It’s been a while since I’ve written a technical post, so I thought, maybe I should write about what I’ve been working on for the past couple months…
I’ve been building a test and development infrastructure for The Wikimedia Foundation using OpenStack, and a number of other technologies. I’m not done yet, so I won’t get into any gory technical details (I promise I will later!). I will, however, give an overview of the architecture I’m aiming for.
[toc title=”Table of Contents”]
We want a test and development infrastructure for a number of reasons:
- We’d like to replace the Tesla infrastructure I built for the Usability Initiative project
- We’d like to have an infrastructure where we can let volunteer developers and staff work collaboratively, and easily build infrastructures without relying on the limited resources of the (overworked) operations team
- We’d like to be able to run realistic tests of our operational infrastructure so that we can be better prepared for outages, and so that we have an environment to safely train new operations staff
- We’d like to have an infrastructure we can use to vet operations volunteers before we allow them access to the operational infrastructure
- We’d like to have an infrastructure where developers can easily have root
With the above goals in mind, the infrastructure needs to handle most things automatically. We (operations) don’t want to have to manage user accounts. We don’t want to have to create virtual machines for people.
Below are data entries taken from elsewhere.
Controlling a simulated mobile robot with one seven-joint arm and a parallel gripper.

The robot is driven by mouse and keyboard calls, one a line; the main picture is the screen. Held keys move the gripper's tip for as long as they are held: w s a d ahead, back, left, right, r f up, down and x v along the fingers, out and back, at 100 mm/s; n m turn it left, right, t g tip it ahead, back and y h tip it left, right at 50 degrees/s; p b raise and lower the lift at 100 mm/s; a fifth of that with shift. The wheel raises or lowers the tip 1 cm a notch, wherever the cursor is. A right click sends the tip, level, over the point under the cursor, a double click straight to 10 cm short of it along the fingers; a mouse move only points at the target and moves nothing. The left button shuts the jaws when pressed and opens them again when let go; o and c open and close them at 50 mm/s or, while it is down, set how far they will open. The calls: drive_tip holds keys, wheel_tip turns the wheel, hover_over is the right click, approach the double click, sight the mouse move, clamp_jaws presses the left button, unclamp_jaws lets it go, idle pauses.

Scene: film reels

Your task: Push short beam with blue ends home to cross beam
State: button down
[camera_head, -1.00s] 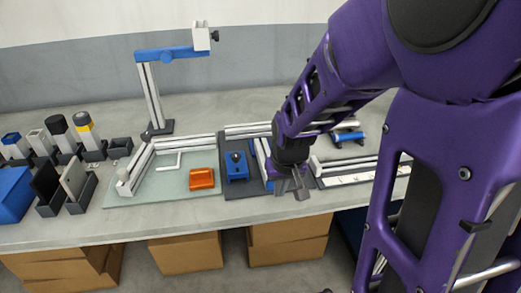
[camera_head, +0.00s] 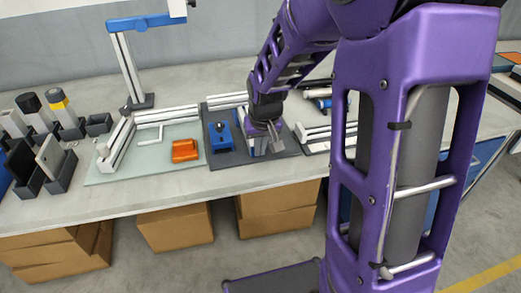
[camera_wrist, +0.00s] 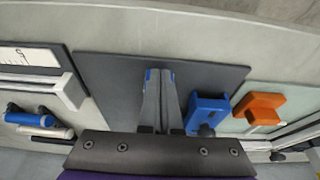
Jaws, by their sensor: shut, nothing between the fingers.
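The short beam with blue ends (camera_head: 251,150) stands on the dark mat (camera_head: 225,180), mostly hidden behind my gripper in the head view. My gripper (camera_head: 275,135) is low over the right part of this mat, just right of and close to the short beam. In the wrist view my gripper (camera_wrist: 160,82) is shut, with small blue patches at its tips; I cannot tell whether it touches the beam. The pale metal cross beam (camera_head: 225,100) runs along the back of the mat. The joint between the two beams is hidden behind my wrist.
A blue block with a dark knob (camera_head: 220,131) stands left of the short beam. An orange block (camera_head: 185,150) sits on a glass plate with a metal frame further left. Blue-ended cylinders (camera_head: 322,98) and another metal rail (camera_head: 312,132) lie right of my gripper.

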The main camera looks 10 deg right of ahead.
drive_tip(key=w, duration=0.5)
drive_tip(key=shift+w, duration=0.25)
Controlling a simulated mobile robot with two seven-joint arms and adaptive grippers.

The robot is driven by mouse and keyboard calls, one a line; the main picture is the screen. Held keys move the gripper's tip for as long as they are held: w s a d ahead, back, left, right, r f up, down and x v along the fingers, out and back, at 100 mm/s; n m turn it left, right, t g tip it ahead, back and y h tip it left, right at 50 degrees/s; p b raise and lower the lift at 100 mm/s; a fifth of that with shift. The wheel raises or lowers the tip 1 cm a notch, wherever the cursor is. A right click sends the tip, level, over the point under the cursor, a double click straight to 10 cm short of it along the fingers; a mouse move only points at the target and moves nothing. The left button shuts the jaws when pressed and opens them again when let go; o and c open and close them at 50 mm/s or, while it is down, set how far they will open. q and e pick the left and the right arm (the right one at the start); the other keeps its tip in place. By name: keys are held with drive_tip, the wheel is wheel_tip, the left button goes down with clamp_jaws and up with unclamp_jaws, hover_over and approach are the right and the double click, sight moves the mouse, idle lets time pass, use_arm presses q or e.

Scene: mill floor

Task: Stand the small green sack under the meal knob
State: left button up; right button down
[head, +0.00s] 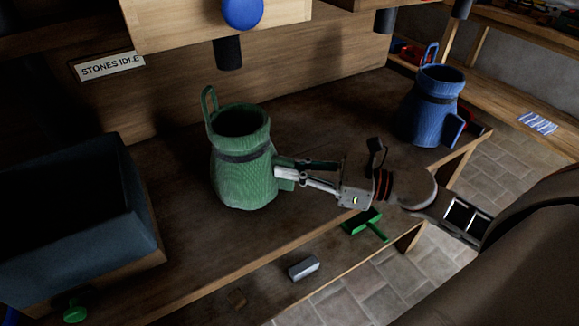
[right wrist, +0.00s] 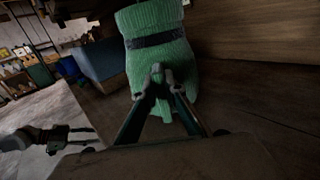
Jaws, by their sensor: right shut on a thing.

We don’t want to have to manage DNS entries, or IP addresses. We do want an infrastructure that is close to our production environment, but is flexible enough to let developers add infrastructure without our help. We do want an infrastructure that lets developers prepare their projects for running inside of the production cluster by using the exact same processes as the operations team.
I’m creating an infrastructure to handle this, and here’s the basic architecture:
- OpenStack as the virtualization technology
- Four nodes: 1 controller node, and 3 compute nodes (should be able to run roughly 100-120 VMs)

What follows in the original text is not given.